Machinists reject Boeing offer of 35% pay hike over four years
Published: October 26, 2024
Union members from IAM Districts 751 and W24 have rejected a new contract, leading to the continuation of a strike that has lasted for a month. The vote, in which 64% opposed the agreement, means that 33,000 members will extend their time on the picket lines rather than return to work at Boeing's plants in Washington and Oregon. The union is seeking a better deal that addresses their needs. Jon Holden, president of Machinists District 751, expressed the emotional stakes involved, noting that while there were some gains in the proposal, they were not enough to satisfy the membership.
Boeing is under significant pressure to resolve these strikes, especially as the company recently reported substantial financial losses of $6.2 billion for the third quarter and announced layoffs affecting 10% of its workforce, coupled with program cancellations. The ongoing strikes have severely impacted their operations, causing a halt in production of the 737 jets since late September.
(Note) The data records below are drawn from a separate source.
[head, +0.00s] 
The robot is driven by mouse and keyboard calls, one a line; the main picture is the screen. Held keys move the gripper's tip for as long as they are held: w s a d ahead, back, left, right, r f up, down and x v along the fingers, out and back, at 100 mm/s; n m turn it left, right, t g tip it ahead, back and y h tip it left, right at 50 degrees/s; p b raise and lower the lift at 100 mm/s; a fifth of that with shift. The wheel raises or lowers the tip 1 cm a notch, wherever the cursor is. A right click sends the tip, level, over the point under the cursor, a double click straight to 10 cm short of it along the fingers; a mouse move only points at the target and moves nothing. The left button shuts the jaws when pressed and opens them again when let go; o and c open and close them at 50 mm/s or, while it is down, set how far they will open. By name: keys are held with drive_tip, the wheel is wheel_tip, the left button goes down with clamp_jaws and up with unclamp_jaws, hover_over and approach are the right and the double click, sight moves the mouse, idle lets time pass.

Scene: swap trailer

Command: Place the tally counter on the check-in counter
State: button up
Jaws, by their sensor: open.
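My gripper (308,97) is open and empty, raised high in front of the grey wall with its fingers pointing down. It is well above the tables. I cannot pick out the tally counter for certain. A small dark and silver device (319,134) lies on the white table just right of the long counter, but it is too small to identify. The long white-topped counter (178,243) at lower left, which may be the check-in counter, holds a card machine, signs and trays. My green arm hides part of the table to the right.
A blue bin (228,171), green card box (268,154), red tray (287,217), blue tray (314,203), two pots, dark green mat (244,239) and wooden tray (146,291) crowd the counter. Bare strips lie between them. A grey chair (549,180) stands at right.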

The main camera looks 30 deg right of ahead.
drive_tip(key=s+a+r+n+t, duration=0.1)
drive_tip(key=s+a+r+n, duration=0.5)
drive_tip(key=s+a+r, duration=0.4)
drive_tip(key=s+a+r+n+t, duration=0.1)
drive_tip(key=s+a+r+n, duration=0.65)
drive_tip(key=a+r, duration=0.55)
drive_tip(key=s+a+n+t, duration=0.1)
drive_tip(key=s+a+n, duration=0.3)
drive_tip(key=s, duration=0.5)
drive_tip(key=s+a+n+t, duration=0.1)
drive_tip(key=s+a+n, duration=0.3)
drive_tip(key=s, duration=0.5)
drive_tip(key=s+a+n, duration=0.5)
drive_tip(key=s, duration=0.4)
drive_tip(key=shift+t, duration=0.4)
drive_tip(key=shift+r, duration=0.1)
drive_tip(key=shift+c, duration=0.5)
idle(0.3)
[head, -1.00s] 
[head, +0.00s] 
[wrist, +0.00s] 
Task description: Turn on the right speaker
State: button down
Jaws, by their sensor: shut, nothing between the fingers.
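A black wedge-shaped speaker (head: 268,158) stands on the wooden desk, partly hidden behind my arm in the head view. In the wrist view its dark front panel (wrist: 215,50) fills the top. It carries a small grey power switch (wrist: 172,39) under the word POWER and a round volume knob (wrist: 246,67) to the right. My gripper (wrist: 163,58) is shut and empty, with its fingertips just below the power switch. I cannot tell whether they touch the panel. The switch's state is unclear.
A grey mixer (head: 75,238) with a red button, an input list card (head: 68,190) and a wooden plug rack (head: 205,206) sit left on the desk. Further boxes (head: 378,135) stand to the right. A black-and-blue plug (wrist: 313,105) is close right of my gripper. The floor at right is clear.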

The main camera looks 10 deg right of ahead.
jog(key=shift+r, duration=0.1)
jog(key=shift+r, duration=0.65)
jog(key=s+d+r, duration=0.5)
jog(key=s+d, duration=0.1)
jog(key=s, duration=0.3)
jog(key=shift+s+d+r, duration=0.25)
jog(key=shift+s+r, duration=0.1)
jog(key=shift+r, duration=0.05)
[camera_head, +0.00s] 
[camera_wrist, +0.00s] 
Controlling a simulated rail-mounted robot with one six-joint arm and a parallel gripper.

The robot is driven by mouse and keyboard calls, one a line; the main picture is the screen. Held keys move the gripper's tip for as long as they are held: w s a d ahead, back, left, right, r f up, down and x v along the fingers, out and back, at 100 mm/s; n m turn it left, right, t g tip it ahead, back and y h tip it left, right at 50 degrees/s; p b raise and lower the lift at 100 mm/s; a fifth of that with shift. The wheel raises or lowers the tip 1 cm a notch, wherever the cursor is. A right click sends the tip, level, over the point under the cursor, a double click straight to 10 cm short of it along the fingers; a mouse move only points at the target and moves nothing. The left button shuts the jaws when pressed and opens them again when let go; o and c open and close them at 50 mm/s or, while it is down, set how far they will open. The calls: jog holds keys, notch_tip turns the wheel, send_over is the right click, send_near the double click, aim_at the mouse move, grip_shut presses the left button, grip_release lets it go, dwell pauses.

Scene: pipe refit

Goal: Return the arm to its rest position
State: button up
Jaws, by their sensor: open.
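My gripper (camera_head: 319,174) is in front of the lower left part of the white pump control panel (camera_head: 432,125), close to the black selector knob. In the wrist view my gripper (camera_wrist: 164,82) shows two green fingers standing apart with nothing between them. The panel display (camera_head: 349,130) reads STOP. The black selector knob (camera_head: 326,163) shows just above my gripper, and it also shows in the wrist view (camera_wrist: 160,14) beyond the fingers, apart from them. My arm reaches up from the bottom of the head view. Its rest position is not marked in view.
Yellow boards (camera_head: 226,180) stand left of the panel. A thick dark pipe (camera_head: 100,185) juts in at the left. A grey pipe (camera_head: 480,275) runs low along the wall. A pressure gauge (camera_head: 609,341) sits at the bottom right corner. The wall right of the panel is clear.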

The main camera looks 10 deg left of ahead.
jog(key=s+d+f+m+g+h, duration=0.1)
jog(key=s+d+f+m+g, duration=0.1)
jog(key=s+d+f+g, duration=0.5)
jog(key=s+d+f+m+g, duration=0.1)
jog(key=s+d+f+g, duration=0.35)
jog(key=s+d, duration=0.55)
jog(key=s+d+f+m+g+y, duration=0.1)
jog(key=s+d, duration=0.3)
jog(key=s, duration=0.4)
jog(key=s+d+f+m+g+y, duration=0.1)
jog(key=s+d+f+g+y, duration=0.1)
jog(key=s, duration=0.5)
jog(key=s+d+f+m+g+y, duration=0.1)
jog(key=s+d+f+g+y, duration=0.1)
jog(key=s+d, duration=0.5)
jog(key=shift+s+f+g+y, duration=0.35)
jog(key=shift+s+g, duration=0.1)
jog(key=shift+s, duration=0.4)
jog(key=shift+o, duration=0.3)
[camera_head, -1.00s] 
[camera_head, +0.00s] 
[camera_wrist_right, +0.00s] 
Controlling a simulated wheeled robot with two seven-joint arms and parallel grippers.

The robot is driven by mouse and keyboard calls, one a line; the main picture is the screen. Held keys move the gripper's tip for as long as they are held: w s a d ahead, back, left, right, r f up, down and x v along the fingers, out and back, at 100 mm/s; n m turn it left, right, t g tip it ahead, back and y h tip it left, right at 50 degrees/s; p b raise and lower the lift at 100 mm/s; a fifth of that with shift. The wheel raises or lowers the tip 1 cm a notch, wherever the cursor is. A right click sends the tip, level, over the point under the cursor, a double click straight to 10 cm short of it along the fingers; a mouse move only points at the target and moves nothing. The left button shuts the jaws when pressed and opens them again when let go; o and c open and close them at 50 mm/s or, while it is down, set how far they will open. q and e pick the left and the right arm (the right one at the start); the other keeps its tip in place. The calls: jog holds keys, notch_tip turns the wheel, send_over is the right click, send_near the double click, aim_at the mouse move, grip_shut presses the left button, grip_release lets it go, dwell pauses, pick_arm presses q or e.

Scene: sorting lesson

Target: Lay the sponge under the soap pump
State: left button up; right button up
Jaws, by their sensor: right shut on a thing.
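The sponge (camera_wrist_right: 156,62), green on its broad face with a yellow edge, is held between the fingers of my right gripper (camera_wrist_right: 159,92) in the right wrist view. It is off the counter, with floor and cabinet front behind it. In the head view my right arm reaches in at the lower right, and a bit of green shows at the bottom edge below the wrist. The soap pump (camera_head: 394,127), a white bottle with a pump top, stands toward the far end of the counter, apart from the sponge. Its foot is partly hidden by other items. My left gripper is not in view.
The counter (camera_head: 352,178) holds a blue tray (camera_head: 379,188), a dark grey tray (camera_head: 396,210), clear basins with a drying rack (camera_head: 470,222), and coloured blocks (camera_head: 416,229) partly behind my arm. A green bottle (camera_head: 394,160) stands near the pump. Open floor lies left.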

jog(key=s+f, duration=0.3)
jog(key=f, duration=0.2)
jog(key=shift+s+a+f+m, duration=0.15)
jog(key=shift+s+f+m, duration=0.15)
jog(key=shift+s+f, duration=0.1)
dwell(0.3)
From a transportation perspective, this situation highlights the critical role of labor relations in the industry. Strikes can disrupt not only the operations of a single company but also the broader supply chain, affecting suppliers and customers alike. Boeing's ability to meet delivery schedules and fulfill contracts is compromised, which can lead to lost market share to competitors. Effective negotiations are essential not just for the immediate resolution of strikes, but also for the long-term sustainability of manufacturing operations and maintaining a skilled workforce.